### WORK TO BE COMPLETED
Copy every line of the entries that includes the word "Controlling".

### RECORDS SHOWN
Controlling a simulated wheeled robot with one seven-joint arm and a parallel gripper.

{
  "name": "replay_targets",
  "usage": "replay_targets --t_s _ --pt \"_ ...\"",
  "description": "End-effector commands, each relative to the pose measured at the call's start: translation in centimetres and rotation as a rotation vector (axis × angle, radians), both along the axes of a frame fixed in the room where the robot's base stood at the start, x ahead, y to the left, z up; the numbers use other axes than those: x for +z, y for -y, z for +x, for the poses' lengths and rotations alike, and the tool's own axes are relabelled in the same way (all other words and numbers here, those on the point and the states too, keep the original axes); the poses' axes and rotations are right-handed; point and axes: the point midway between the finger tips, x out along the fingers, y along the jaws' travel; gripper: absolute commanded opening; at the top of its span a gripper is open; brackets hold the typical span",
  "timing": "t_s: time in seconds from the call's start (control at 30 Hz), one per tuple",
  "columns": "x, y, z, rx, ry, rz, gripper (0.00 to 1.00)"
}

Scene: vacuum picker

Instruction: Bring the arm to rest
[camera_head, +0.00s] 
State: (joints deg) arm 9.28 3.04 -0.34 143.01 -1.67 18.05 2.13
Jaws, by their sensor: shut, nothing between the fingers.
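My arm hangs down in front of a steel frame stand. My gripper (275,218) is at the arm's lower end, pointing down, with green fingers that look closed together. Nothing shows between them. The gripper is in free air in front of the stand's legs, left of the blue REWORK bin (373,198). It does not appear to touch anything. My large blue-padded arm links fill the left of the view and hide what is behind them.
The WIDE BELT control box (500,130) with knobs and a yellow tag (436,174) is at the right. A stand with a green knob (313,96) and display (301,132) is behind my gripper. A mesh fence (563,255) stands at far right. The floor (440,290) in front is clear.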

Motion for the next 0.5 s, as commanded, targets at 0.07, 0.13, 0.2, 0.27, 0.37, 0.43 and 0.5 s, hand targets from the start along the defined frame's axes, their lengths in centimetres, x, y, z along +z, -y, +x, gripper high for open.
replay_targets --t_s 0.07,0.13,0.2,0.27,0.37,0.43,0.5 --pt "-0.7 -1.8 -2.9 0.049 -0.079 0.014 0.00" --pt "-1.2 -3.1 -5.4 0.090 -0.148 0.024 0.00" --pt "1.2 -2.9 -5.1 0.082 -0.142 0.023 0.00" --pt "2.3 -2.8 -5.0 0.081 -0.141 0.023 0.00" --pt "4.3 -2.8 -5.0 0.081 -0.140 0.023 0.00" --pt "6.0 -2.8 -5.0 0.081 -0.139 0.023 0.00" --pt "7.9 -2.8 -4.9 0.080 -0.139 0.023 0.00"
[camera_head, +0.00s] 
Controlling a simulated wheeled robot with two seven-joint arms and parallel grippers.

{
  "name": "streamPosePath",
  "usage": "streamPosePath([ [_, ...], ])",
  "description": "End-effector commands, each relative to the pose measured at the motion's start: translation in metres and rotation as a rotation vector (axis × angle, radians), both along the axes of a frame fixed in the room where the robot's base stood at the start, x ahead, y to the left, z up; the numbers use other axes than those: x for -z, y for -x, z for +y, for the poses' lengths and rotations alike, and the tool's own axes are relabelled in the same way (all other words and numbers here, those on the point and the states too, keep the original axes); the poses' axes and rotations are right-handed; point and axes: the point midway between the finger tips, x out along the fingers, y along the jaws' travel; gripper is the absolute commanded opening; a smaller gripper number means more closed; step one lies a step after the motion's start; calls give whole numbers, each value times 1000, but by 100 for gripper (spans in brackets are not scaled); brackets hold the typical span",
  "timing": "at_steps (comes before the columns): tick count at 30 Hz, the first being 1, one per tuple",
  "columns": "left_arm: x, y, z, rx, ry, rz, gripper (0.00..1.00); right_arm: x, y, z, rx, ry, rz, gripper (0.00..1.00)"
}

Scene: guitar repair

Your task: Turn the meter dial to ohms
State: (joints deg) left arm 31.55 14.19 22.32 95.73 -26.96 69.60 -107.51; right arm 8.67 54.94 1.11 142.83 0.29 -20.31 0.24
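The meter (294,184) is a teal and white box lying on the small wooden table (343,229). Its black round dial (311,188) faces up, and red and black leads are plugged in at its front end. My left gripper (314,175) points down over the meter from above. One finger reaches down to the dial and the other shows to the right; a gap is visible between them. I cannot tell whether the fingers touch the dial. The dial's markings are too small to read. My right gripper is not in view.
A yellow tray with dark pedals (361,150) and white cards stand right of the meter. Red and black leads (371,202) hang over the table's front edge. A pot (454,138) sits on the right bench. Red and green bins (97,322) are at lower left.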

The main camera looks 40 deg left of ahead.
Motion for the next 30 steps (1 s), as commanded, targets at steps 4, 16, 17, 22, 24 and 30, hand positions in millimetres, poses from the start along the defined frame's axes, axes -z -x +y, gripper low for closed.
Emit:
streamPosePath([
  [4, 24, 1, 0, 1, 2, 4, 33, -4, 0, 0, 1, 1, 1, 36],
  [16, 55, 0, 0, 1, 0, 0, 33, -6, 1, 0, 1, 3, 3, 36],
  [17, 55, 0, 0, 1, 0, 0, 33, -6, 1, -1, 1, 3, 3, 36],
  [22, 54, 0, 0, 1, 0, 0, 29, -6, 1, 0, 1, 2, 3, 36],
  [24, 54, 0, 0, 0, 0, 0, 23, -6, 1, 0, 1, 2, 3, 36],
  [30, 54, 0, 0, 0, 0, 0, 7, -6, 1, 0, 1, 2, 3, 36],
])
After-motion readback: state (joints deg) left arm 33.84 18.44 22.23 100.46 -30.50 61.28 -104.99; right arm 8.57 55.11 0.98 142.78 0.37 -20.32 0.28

### FULL SOLUTION
Controlling a simulated wheeled robot with one seven-joint arm and a parallel gripper.
Controlling a simulated wheeled robot with two seven-joint arms and parallel grippers.

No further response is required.